Prompt — In the listing that follows, locate the line containing "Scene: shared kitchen" and the line containing "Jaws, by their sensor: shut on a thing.". Retype exactly those two lines and every line between them, and nothing more.
# Start of Data shown
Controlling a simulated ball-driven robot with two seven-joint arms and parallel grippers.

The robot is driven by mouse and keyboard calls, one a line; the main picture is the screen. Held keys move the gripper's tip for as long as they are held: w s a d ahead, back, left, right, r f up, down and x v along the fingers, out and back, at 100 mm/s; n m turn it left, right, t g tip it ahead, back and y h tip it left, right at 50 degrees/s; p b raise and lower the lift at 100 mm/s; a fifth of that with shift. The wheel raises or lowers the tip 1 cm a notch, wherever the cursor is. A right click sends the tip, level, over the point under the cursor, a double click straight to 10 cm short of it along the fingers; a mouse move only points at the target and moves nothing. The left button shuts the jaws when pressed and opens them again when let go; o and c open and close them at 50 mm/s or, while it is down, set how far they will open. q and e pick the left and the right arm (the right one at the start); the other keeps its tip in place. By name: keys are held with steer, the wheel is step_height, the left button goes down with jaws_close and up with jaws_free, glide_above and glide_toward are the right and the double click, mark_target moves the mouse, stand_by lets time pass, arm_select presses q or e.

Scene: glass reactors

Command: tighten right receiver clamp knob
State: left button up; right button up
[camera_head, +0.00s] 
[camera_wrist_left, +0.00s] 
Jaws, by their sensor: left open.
# End of Data shown
# Start of Data shown
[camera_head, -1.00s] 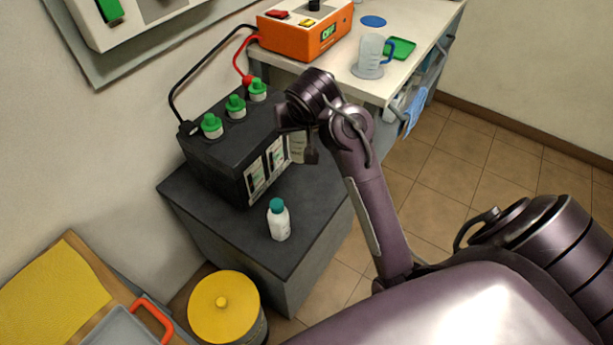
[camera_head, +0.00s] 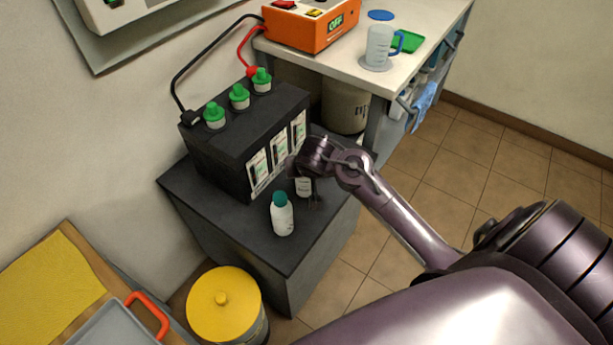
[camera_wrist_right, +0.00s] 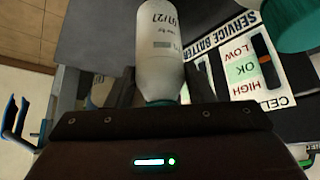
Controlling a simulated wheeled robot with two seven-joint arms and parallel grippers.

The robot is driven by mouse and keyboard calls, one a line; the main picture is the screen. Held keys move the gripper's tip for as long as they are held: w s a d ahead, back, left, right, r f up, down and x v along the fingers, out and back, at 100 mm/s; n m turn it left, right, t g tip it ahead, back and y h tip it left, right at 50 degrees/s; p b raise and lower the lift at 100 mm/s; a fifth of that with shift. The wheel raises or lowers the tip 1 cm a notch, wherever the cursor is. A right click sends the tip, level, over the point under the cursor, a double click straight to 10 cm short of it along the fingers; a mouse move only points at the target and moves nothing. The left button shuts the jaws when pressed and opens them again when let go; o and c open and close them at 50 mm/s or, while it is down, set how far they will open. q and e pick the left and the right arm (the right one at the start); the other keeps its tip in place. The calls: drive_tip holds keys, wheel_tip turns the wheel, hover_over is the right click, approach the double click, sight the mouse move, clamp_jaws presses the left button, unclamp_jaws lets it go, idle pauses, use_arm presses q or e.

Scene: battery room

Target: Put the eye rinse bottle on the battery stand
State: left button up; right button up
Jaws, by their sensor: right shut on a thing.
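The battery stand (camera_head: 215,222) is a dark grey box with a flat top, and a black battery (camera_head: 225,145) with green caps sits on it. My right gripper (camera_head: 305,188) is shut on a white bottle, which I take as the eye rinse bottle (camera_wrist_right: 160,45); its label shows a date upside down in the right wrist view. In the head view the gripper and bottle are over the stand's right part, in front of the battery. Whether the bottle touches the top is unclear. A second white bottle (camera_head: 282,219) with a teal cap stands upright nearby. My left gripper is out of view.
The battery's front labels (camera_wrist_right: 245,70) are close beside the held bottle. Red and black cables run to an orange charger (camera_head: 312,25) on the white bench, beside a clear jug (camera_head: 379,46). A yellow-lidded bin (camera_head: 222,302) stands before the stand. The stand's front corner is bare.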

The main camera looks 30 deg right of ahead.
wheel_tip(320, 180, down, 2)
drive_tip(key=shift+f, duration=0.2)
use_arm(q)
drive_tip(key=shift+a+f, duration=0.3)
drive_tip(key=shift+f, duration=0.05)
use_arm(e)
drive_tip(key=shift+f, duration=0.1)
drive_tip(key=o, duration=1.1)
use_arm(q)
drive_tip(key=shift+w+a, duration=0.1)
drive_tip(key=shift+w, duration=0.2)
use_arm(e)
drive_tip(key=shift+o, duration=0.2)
# End of Data shown
# Start of Data shown
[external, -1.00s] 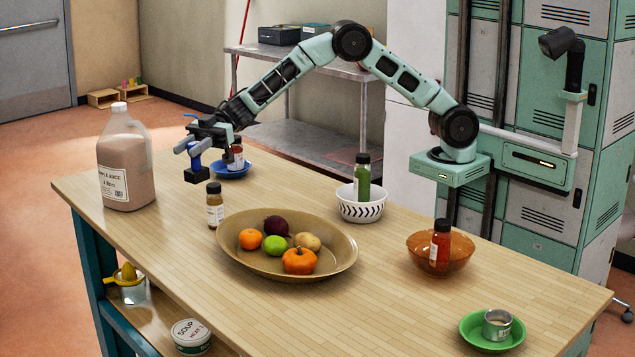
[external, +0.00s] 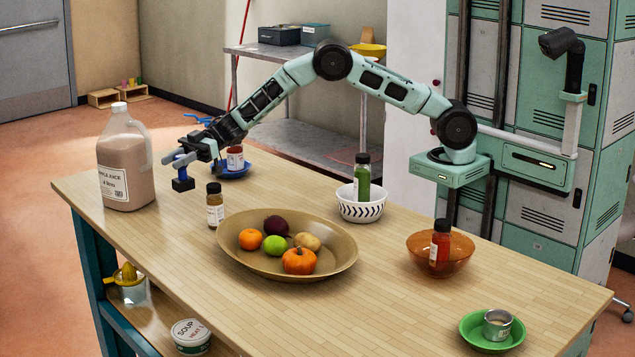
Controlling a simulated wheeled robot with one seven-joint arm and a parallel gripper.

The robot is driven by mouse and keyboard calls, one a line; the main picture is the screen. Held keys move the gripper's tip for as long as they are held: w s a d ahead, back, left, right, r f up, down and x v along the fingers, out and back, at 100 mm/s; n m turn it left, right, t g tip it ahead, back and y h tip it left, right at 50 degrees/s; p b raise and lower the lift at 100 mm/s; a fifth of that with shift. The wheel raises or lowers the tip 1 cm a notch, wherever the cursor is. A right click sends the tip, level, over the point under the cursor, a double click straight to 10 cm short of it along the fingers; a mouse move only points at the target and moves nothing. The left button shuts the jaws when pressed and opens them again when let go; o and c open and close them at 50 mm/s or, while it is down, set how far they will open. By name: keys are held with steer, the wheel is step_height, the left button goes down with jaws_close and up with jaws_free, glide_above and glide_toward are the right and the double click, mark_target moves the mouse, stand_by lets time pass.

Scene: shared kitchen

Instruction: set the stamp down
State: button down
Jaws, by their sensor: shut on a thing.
# End of Data shown
Full answer —
Scene: shared kitchen

Instruction: set the stamp down
State: button down
Jaws, by their sensor: shut on a thing.

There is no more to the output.